Dual Cone: A single speaker that has two cones the smaller of which produces the higher frequencies. Not as effective as coaxial speakers.
DIN: The standard size of most car stereo units.
Double DIN: The size of most double height car stereo units, often seen on Japanses import vehicles.
DSP: Digital Sound Processing, used for creating simulated acoustic environments such as rock, pop, theatre etc.
EON: Enhanced Other Networks, allows the radio to interrupt what you are listening to with news bulletins from local stations.
Face Off: A security system that allows the front panel of a car stereo to be removed so it is less attractive to thieves.
Fader: Controls the amount of sound coming from the front or rear speakers in the same way as a balance control affects the left/right speakers.
Free Air: A subwoofer speaker which is able to work efficiently by not being enclosed in a box.
Full Logic Control: A cassette deck with electronic touch control instead of mechanical buttons.
Full range: A speaker designed to give a wide frequency response.
Gain: The degree of signal amplification provided by an amplifier. Expressed in decibels (dB).
Hertz: The frequency of a sound, usualy given as a range that an amplifier or speaker can reproduce.
High Pass Filter: Filters out low frequencies, usually used with tweeters.
Infinite Baffle: See Free Air.
Intro Scan: Plays the first few seconds of a track on CD or tape.
Local/DX: Two levels of sensitivity for scanning for radio stations, local and distant.
Loudness: Boosts low frequencies at low volumes.
Low Pass Filter: Filters out high frequencies, usually used with a subwoofer.
Mid Range: A speaker designed for producing frequencies in the mid range of the frequency range.
MOSFET: A type of transistor used in amplifiers for superior sound reproduction.
MSS: Music Search System, see Track Search.

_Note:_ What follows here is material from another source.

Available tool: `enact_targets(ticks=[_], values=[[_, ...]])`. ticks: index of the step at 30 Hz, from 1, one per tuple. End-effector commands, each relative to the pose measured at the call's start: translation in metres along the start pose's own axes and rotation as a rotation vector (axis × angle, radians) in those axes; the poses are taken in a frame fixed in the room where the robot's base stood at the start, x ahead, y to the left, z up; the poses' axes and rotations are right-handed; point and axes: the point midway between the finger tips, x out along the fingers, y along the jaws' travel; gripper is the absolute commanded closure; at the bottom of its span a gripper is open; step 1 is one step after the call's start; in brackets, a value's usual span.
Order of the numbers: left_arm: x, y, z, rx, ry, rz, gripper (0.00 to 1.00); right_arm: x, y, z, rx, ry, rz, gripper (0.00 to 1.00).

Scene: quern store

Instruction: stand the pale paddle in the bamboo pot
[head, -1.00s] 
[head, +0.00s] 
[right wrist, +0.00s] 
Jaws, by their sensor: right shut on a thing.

Ohm: A measure of a speakers resistance. If a signal is sent into two speakers, one of which is rated at 4 ohms and the other at 8 ohms twice as much current will flow through the 4 ohm speaker as the 8 ohm speaker, requiring twice as much power.
Over sampling: A method of achieving higher quality Digital to Analogue conversion.
Peak Power: Often used by manufacturers in an attempt to look better in print. Peak power has no bearing on the actual performance of a product and usually works out to be approximately twice the continuous power (RMS).
PLL: Phase Locked Loop, keeps FM signals locked on to a station.
Port: The hole in a Bass Reflex speaker enclosure to give extra bass.
Pre-Amp: Boosts an audio signal before it gets to the main power amplifier.
Pre-Amp Output: An output from a head unit that can be connected straight to an external power amplifier.
Presets: The number of stations that can be programmed into a radio for instant recall.
PTY: The type of program that a radio station transmits eg. popular music, allows the radio to automatically tune into a station broadcasting a particular type of music.
RDS: Radio Data System, allows the radio station to send extra information to the radio eg. the station name, current song playing etc.
RMS: Root Mean Square, an accurate way to measure the output of an amplifier. The higher the figure the more powerful the amplifier is.
Signal To Noise Ratio: The ratio between the music you hear and the noise that the system produces, the higher the signal the better, anything above 70db is acceptable.
SPL: Sound Pressure Level, the amount of volume produced in decibels (dB).
Subwoofer: A speaker designed for very low frequencies.
TA: Traffic Announcement, switches the radio to a local station when there are traffix announcements.
Track Search: Allows you to rewind or forward to the next track on a tape.
Tweeter: A small speaker designed for high frequencies.
Wow & Flutter: The accuracy and stability of the speed of a cassette player, the lower the figure the better.
THD: Total Harmonic Distortion, the difference in quality between the output of a stereo and the original recording.